Hi all,
I wrote the following code for calculating the IOU loss but the gradients are None. I guess some problem in the first line of the forward function (creating a new tensor out), but I am unable to resolve it. Please help me to resolve it.
Thanks
def intersection(a, b):
'''
input: 2 boxes (a,b)
output: overlapping area, if any
'''
top = max(a[0], b[0])
left = max(a[1], b[1])
bottom = min(a[2], b[2])
right = min(a[3], b[3])
h = max(bottom - top, 0)
w = max(right - left, 0)
return h * w
def union(a, b):
a_area = (a[2] - a[0]) * (a[3] - a[1])
b_area = (b[2] - b[0]) * (b[3] - b[1])
return a_area + b_area - intersection(a,b)
def iou(a, b):
'''
input: 2 boxes (a,b)
output: Itersection/Union
'''
U = union(a,b).float()
if U == 0:
return 0
out=intersection(a,b) / U
return out
class IOU_Loss(nn.Module):
def __init__(self):
super(IOU_Loss,self).__init__()
def forward(self,pred,target):
out=torch.tensor([iou(pred[i],target[i]) for i in range(target.size()[0])])
out=1-out.mean()
out.requires_grad=True
return out
l=IOU_Loss()
x=torch.randn(2,4)
x.requires_grad=True
y=torch.randn(2,4)
loss=l(x,y)
loss.backward()
print(x.grad) # outputs None
You should not modify the requires_grad field during the forward pass.

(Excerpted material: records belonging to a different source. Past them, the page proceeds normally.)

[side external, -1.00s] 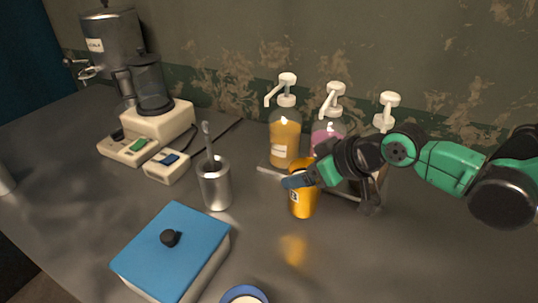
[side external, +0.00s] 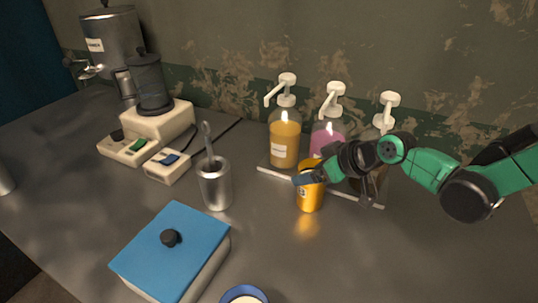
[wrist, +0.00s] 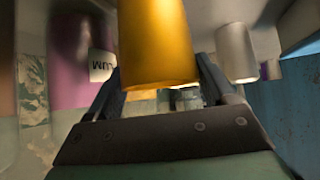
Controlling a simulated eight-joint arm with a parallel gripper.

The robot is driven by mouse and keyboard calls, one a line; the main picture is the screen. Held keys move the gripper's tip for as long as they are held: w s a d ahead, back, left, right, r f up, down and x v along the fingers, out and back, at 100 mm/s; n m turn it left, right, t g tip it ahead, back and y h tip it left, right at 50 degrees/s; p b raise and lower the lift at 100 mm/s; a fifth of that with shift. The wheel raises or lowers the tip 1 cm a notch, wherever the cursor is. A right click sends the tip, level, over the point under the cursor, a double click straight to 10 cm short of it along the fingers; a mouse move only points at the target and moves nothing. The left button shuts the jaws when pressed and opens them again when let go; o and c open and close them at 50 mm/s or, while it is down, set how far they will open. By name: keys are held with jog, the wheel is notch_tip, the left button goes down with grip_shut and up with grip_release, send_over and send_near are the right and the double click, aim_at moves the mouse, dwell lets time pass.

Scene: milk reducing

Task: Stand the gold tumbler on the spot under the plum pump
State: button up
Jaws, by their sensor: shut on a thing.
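The gold tumbler (side external: 309,197) is upright in my gripper (side external: 309,177), just in front of the pump row. Its base is at or very close to the counter; I cannot tell if it touches. In the wrist view the tumbler (wrist: 158,45) sits between the two fingers of my gripper (wrist: 160,82). The plum pump (side external: 326,138) is the middle bottle, with pink-purple contents and a white head, behind the tumbler. In the wrist view the plum pump (wrist: 70,55) is at left, with part of its label showing. The spot under its spout is hidden.
An amber pump (side external: 284,140) stands left of the plum one, and another pump (side external: 388,112) stands right, partly behind my arm. A pale strip (side external: 275,176) runs before them. A steel cup with a utensil (side external: 215,186) and a blue-lidded box (side external: 175,245) are at left.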

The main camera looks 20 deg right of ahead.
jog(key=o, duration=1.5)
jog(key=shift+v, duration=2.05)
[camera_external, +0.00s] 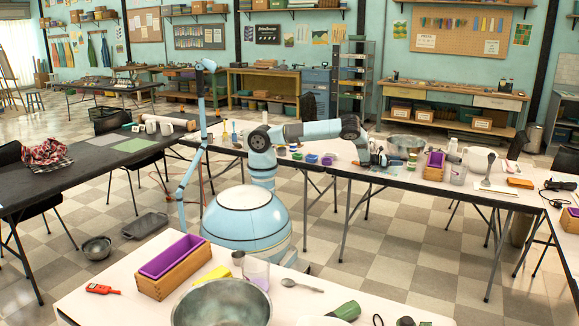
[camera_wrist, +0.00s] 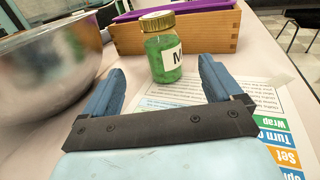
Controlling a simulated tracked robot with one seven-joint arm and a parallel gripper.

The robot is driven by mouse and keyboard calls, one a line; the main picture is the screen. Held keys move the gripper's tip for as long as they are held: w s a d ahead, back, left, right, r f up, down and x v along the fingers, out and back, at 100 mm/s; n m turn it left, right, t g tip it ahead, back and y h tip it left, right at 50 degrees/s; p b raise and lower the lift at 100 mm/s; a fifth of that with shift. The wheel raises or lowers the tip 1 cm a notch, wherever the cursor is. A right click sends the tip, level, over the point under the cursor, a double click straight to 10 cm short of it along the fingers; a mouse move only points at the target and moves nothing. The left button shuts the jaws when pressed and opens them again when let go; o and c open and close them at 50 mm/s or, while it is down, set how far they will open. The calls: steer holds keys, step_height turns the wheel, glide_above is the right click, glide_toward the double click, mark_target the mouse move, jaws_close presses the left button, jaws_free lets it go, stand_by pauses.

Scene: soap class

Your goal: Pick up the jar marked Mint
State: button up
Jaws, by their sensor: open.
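A glass jar (camera_wrist: 162,50) with a gold lid, green contents and a white label stands upright in the wrist view. Only an "M" and part of another letter show on the label. The jar also shows, small, in the external view (camera_external: 412,160). My gripper (camera_wrist: 162,78) is open and empty, its two blue fingers pointing toward the jar. The jar stands beyond the fingertips, about midway between them in the picture. In the external view my gripper (camera_external: 379,158) is low over the back table, left of the jar.
A large metal bowl (camera_wrist: 45,45) stands close at left of the jar. A wooden box (camera_wrist: 215,34) with a purple liner stands just behind it. A printed sheet (camera_wrist: 235,95) with coloured tabs lies on the table under my gripper and at right.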

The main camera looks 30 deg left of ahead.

If it is False while it was True for the inputs, it means that you did non-differentiable operations and so gradients cannot be computed.
In particular, the IoU loss, if you write it as a mathematical function, I seem to remember that it is non differentiable (or gives gradients of 0 everywhere).

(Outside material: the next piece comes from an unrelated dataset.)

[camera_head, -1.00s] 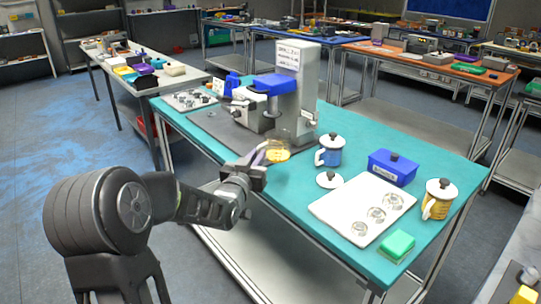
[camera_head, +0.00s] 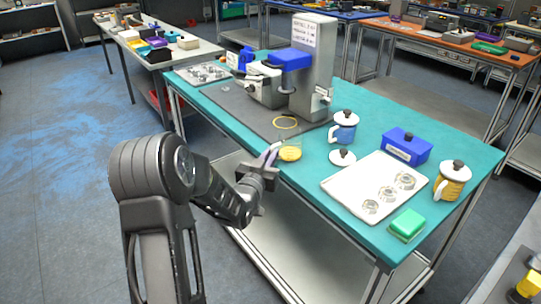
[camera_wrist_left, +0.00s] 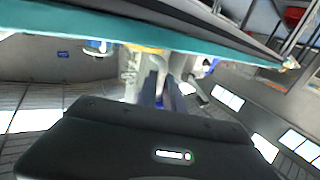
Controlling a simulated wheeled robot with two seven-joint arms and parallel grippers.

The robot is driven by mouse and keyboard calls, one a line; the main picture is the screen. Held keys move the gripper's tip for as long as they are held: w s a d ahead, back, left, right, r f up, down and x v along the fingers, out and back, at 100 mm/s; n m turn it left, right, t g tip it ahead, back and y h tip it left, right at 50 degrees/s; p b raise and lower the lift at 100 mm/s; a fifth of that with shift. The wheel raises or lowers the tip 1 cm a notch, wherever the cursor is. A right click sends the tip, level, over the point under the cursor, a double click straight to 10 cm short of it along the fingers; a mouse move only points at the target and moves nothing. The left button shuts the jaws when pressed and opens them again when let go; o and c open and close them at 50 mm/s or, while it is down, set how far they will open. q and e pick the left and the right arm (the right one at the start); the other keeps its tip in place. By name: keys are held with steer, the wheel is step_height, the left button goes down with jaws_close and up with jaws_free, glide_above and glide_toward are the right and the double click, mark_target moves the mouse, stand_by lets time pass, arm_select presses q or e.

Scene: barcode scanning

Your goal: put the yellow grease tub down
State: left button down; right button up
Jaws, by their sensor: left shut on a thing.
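The yellow grease tub (camera_head: 290,154) shows as a yellow disc, with what looks like a faint clear wall above it. It is at the table's near edge in the head view; I cannot tell whether it touches the tabletop. My left gripper (camera_head: 272,156) is shut on its near left side. In the left wrist view the fingers (camera_wrist_left: 165,88) point at a yellow patch, seemingly the tub (camera_wrist_left: 146,48), partly hidden and blurred. A yellow ring (camera_head: 285,122) shows on the dark mat (camera_head: 236,106) beyond the tub. My right gripper is not in view.
On the teal table (camera_head: 445,134) a grey machine with a blue part (camera_head: 288,60) stands behind the ring. To the right are a blue mug (camera_head: 344,130), a white lid (camera_head: 342,158), a white tray (camera_head: 340,184), a blue box (camera_head: 405,148), a yellow mug (camera_head: 451,184) and a green sponge (camera_head: 407,225).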

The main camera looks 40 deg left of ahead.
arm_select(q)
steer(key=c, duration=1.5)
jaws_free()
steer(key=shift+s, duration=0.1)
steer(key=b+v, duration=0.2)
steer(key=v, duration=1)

Hi @albanD, when I removed the out.requires_grad=True, I am getting the error, RuntimeError: element 0 of tensors does not require grad and does not have a grad_fn.
I think IoU is differentiable since it involves basic arithmetic operations (multiplication, addition, subtraction). Is there any problem in the out tensor (I guess here the graph is breaking). Am I correct?
So the “no gradient” comes from the fact that you pack in a new torch.tensor(). If you use torch.stack() to create the Tensor with all the iou, it will backprop fine.
But the gradient will be 0 everywhere still
I am not very familiar with such work unfortunately.
But I’m sure you can find some ideas looking for smoothed IOU online or looking how other detection papers do this (regression task on the bounding box boundaries if I recall correctly).
Maybe @fmassa has some insight on the state of the art way to do this?
I have added a smoothness term, now I am getting non-zero gradients. But, when I use torch.stack() to create the tensor, the following error comes, RuntimeError: grad can be implicitly created only for scalar outputs. Why so?